To avoid bloating this post with the extensive background that led up to where we are now in the litigation about Concordia University Texas, I will simply link to a couple of prior updates (CTX Update: When Courts Do Not Know Their Limitations and CTX Update: Oral Arguments in the U. S. Circuit Court of Appeals), and let you read those. With that background, we can get straight to the new events.

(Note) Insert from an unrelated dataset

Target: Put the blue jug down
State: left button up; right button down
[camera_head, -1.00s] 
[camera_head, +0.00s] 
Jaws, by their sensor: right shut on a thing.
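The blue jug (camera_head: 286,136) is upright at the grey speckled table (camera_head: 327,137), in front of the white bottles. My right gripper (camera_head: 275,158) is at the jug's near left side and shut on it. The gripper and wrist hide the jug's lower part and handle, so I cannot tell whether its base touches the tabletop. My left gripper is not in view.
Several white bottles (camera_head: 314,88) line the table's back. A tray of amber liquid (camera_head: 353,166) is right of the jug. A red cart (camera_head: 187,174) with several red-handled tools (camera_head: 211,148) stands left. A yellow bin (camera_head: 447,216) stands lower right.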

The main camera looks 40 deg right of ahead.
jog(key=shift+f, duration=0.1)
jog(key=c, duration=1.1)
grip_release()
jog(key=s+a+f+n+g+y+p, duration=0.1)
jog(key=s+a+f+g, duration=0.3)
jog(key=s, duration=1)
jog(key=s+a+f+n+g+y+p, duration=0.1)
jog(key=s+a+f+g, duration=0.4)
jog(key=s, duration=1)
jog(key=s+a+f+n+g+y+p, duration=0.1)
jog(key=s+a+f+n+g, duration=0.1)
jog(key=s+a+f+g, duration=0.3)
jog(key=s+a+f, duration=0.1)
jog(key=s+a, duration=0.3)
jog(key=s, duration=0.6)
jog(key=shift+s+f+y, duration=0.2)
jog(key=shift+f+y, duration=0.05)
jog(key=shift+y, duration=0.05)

As you can see from reading those prior posts, appellate briefing was completed, and oral arguments were heard by the U. S. Court of Appeals for the Fifth Circuit on August 15, 2025. Often the next thing we could expect is a decision by the appellate court. Rule 28(j) of the Federal Rules of Appellate Procedure provides, however, that:

(j) Citation of Supplemental Authorities. If pertinent and significant authorities come to a party’s attention after the party’s brief has been filed — or after oral argument but before decision — a party may promptly advise the circuit clerk by letter, with a copy to all other parties, setting forth the citations. The letter must state the reasons for the supplemental citations, referring either to the page of the brief or to a point argued orally. The body of the letter must not exceed 350 words. Any response must be made promptly and must be similarly limited.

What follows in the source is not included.